In 1963, the foundation gave a half-million dollars to convert the Arnold Constable department store on Fifth Avenue and 40th Street into the Mid-Manhattan Library. It was the beginning of a beautiful relationship that included $5 million in 1977 to improve collections, and $10 million in 1985 for research libraries.

In 1983, Mrs. Astor announced she was giving up all her other board memberships to concentrate on the library, a move the library credits with focusing attention on its needs to the extent that, in the words of its current president, Paul LeClerc, “It recalibrated the aspirational level for libraries all over America.” She remains honorary chairman of the board of trustees.
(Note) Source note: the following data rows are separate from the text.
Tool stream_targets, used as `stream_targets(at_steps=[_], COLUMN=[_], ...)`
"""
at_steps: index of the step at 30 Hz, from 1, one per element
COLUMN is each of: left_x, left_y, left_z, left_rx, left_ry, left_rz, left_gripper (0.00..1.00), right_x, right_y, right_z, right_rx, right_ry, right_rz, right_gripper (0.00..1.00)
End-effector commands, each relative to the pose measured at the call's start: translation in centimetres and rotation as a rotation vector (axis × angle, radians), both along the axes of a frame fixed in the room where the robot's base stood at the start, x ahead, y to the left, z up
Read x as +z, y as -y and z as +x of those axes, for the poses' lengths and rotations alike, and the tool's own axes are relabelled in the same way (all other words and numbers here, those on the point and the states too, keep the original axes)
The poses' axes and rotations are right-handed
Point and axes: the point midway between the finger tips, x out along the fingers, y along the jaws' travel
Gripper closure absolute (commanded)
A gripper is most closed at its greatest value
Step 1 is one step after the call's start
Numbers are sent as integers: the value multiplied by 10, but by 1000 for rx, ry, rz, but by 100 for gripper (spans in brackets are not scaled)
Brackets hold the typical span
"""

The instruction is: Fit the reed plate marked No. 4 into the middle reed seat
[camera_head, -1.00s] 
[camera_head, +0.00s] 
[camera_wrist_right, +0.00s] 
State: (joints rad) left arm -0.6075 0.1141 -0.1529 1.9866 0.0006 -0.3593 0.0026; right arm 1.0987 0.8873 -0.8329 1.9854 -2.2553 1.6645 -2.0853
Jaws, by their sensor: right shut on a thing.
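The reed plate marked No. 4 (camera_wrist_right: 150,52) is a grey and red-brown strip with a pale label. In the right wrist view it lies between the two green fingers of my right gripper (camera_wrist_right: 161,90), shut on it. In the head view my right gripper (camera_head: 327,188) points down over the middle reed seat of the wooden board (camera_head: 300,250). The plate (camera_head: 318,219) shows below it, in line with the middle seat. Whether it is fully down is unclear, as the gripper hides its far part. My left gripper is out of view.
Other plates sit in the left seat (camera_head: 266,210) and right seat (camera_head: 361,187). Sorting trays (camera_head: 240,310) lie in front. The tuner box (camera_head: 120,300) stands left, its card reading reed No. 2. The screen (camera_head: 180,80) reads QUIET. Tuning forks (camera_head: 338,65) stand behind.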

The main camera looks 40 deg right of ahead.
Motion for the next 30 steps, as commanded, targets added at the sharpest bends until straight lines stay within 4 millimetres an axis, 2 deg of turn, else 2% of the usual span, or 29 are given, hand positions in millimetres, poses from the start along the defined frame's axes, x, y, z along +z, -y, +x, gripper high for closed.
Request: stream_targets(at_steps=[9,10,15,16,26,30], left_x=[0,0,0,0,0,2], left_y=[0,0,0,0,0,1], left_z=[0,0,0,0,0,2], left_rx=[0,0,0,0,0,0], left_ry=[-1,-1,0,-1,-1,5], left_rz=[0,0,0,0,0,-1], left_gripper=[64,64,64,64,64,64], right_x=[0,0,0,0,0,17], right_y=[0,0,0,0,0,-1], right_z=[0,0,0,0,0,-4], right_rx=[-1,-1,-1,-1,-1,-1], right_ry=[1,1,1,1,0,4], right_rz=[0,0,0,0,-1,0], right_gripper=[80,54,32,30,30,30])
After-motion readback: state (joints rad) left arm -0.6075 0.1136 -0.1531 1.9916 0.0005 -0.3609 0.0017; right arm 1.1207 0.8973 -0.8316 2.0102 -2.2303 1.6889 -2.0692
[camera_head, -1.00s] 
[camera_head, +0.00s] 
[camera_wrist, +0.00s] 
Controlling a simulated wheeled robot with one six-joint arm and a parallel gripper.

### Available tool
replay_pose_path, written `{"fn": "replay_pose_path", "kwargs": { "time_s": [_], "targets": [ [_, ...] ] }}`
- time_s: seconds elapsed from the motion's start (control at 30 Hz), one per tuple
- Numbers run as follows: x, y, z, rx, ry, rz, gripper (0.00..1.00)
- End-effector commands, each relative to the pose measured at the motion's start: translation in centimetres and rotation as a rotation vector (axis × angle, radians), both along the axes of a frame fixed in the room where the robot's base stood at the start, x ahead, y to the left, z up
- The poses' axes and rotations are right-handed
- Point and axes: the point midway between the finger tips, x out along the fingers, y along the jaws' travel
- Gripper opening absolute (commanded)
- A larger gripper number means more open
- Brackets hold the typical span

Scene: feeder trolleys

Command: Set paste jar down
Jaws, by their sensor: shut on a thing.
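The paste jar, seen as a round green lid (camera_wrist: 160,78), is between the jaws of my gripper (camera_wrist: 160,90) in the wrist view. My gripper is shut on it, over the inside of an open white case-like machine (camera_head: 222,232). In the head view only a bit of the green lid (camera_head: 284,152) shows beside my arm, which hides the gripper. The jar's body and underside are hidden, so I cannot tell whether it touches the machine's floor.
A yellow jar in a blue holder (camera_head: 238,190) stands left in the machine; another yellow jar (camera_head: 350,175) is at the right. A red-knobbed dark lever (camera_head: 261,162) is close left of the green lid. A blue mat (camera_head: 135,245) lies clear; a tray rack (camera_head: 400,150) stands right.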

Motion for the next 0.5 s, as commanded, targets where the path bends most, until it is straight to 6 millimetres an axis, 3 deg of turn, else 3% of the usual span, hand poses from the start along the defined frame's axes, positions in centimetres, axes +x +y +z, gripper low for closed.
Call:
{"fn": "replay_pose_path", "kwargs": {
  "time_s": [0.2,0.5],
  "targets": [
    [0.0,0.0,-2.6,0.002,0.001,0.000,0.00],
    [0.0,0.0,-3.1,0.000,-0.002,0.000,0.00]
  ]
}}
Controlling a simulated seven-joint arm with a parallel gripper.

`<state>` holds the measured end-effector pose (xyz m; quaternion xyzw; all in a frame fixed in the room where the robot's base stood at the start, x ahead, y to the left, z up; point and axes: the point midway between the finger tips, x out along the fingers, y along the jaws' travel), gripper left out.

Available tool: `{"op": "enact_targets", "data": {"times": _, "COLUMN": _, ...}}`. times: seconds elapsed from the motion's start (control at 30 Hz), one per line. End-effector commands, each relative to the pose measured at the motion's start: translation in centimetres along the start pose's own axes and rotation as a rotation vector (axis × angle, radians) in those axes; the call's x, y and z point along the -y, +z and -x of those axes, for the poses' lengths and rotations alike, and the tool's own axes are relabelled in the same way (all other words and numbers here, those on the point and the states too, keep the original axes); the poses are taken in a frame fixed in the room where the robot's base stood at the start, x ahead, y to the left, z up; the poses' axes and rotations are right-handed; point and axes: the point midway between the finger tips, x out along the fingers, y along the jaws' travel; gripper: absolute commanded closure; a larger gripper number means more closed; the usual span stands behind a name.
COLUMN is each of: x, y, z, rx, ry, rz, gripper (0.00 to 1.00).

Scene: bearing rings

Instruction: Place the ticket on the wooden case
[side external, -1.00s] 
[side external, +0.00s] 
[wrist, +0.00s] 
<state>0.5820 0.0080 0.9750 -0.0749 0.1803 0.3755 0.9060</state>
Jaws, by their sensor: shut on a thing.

Other crown jewels on the Astor tiara include Carnegie Hall, Columbia University, the Morgan Library, the American Museum of Natural History, and the Bronx Zoo, where the foundation funded “The World of Darkness” exhibit, featuring bats and naked mole rats.

The zoo honored her by naming its first baby elephant “Astor” in 1981. It is unclear whether the gesture included a reference to her lifelong affiliation with the Republican Party.

There are any number of things named for Brooke Astor around the city. At the Metropolitan Museum, there is the Astor Court, a Chinese garden reflecting her love of the country where she spent several years as a child. The Bronx Zoo has an Astor Court, too, near the “World of Darkness” exhibit.

And so even as life slips away from Brooke Astor — the last of the Astors, in fact — her name and works will live on in New York City. The city itself is her own best memorial. She seemed to show some awareness of this even back in 1984, when she told an interviewer, “I re-created myself. Now I feel I’ve become a public monument.”